IL RISCHIO BOLLA

IL RISCHIO BOLLA

Siamo a rischio bolla. Anzi tre, secondo il Fondo Monetario Internazionale che ha individuato una triade di pericolosi fenomeni gemelli e cioè il super-indebitamento privato, il boom dei prezzi degli immobili e il fenomeno dello shadow banking. Ora, sebbene questo allarme sia lanciato a livello globale e questi tre argomenti ci riguardino solo marginalmente, non dobbiamo credere di essere immuni. Anche perché gli effetti negativi si ripercuoterebbero prima di tutto sulle piccole e medie imprese, incolpevoli vittime, e sui loro lavoratori.

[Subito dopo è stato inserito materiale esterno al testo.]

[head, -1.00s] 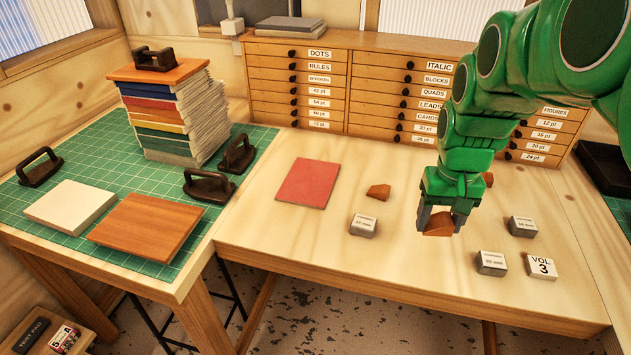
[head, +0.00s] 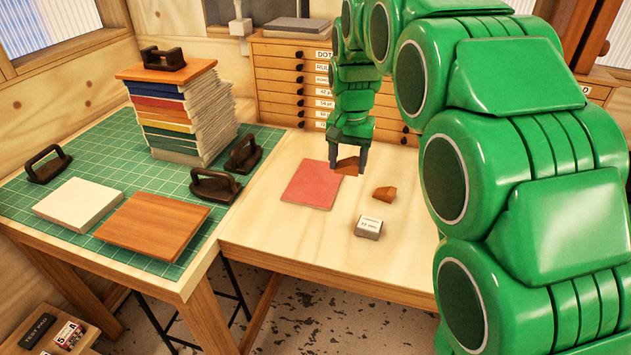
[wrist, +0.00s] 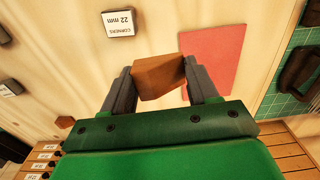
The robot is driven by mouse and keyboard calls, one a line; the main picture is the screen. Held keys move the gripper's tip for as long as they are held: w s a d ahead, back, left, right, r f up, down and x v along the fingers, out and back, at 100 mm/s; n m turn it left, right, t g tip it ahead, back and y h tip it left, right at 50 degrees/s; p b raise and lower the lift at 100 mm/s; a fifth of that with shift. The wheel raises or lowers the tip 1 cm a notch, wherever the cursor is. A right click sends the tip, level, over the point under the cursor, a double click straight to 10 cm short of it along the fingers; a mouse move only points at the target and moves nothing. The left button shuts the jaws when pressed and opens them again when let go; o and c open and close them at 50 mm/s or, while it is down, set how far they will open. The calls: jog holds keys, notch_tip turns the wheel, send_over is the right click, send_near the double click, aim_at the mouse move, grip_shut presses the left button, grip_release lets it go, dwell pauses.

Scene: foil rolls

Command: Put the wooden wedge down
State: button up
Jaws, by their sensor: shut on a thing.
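My gripper (head: 348,170) is shut on a brown wooden wedge (head: 350,164), with a finger on each side. In the wrist view the held wedge (wrist: 158,76) sits between the grey fingertips, beside and slightly overlapping the left edge of a red sheet (wrist: 212,55). In the head view the wedge is near the upper right edge of the red sheet (head: 312,185). I cannot tell how high it is above the table. A second wedge (head: 384,194) lies on the table to the right of the sheet.
A grey labelled block (head: 368,227) stands in front of the second wedge. The drawer cabinet (head: 285,80) is behind. On the left, a green mat (head: 110,150) bears a book stack (head: 185,115), boards and black handled pieces. My arm hides the table's right side.

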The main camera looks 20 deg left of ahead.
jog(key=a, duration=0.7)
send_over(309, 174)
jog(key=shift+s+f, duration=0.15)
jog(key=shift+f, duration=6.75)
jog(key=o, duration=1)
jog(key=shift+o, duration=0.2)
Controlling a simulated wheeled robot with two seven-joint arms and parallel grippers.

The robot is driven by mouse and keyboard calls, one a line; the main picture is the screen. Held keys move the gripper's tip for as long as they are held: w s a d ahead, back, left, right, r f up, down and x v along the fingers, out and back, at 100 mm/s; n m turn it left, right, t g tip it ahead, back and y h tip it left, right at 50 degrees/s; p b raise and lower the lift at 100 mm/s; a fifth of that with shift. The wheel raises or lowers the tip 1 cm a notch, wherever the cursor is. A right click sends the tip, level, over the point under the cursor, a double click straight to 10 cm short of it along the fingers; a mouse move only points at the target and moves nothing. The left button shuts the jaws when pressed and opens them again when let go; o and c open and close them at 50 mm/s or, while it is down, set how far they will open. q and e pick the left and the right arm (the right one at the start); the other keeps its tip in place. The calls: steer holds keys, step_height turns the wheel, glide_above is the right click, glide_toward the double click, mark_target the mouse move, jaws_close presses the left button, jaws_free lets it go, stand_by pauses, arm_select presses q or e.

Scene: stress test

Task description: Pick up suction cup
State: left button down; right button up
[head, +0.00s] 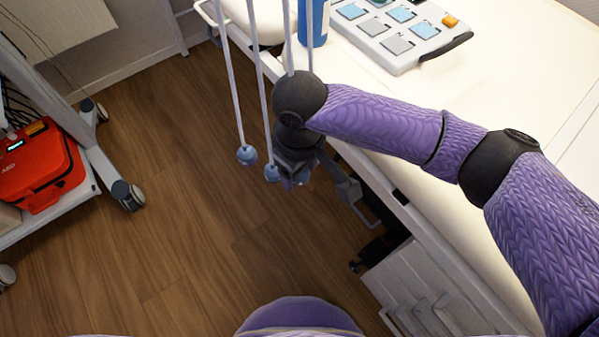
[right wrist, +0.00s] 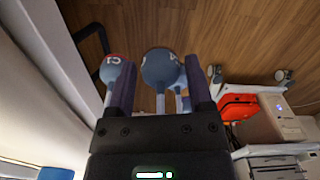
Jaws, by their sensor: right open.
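Several blue-grey suction cup bulbs hang on thin pale rods beside the bed. In the head view, one bulb (head: 246,154) hangs at the left and another bulb (head: 271,172) hangs closer to my right gripper (head: 297,176). That gripper points down, and the dark wrist hides part of it. In the right wrist view, my gripper (right wrist: 158,75) is open. A large round bulb (right wrist: 160,68) shows between its fingers; contact cannot be told. A bulb marked C1 (right wrist: 117,70), with a red end, overlaps the left finger. Another bulb is partly hidden behind the large one.
The cream bed (head: 405,165) lies right of the gripper, with a metal side rail. A tray of blue and grey pads (head: 398,28) and a blue bottle (head: 313,30) are at the top. A trolley with a red AED case (head: 38,165) stands left. Wooden floor is clear between.

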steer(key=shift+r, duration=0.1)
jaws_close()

Anzi, il nostro Paese resta più a rischio di altri, visto l’elevato debito pubblico (al 133% del pil), gli scarsi margini di bilancio e quindi i ridotti mezzi per eventualmente intervenire con misure anticicliche, un’economia ancora fortemente bancocentrica, senza dimenticare il tasso di occupazione più basso d’Europa (dopo la Grecia), con una disoccupazione intorno al 10% (quella giovanile che supera il 30%). Perciò, senza aver imparato la lezione, potremmo ritrovarci ancora una volta il Paese più colpito da una crisi finanziaria internazionale, così come avvenne per il crack della Lehman Brothers. Dal 2008, infatti, siamo caduti nella più lunga e pesante crisi della storia repubblicana e 10 anni dopo, mentre gli altri hanno ampiamente recuperato e superato i livelli precedenti (in Europa, in media +5,5% di pil), noi ancora no (ci mancano ancora 3 punti).

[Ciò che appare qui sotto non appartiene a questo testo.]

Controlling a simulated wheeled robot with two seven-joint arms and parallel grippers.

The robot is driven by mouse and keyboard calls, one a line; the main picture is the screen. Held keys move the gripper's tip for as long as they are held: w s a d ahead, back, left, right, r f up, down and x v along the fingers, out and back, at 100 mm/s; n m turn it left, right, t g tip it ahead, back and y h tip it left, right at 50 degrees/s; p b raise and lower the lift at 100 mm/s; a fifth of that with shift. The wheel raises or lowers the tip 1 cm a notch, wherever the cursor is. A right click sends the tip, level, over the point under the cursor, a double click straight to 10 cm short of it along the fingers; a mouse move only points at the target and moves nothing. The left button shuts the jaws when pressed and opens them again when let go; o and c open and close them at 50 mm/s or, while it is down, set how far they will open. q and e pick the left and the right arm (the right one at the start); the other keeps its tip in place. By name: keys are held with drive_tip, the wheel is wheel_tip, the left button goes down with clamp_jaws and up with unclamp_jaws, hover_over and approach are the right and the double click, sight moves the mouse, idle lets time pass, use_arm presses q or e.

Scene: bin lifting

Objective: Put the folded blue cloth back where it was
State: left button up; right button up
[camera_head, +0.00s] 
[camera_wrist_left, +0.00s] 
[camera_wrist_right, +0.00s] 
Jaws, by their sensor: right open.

Purtroppo, da allora abbiamo preso solo qualche marginale contromisura, tanto che la nostra capacità di reagire ad un eventuale shock, il nostro livello di resilienza – come lo definisce SwissRe, il più grande riassicuratore al mondo – è il più basso tra i 30 Paesi più sviluppati al mondo. Per cui, se anche non saremo noi a scatenare una nuova bolla, potremo esserne le vittime maggiori.

E c’è da essere preoccupati, perché oggi i derivati (che furono la ragione principale della catastrofe di dieci anni fa), ammontano a 2,2 milioni di miliardi di euro, vale a dire 33 volte il pil mondiale, il 25% in più del livello pre-crisi. Inoltre i debiti pubblici mondiali (a quota 55 mila miliardi di dollari) sono in media del 35% più alti rispetto al 2008, con un +40% nell’eurozona e +100% per gli Stati Uniti. E se ai rischi di una eccessiva finanziarizzazione, poi, aggiungiamo l’avvento delle criptovalute, la crescente guerra commerciale, un ritorno di fiamma dei protezionismi, il pericolo delle shadow bank cinesi e – last but not least – un problema di debiti privati (al 318% del pil mondiale, tra cui molti definiti come ‘spazzatura’ ) non possiamo che essere allarmati. A livello generale, certo, ma per l’Italia e le piccole e medie imprese ancora di più, dato che potrebbero ritrovarsi vittime innocenti di un gioco più grandi di loro.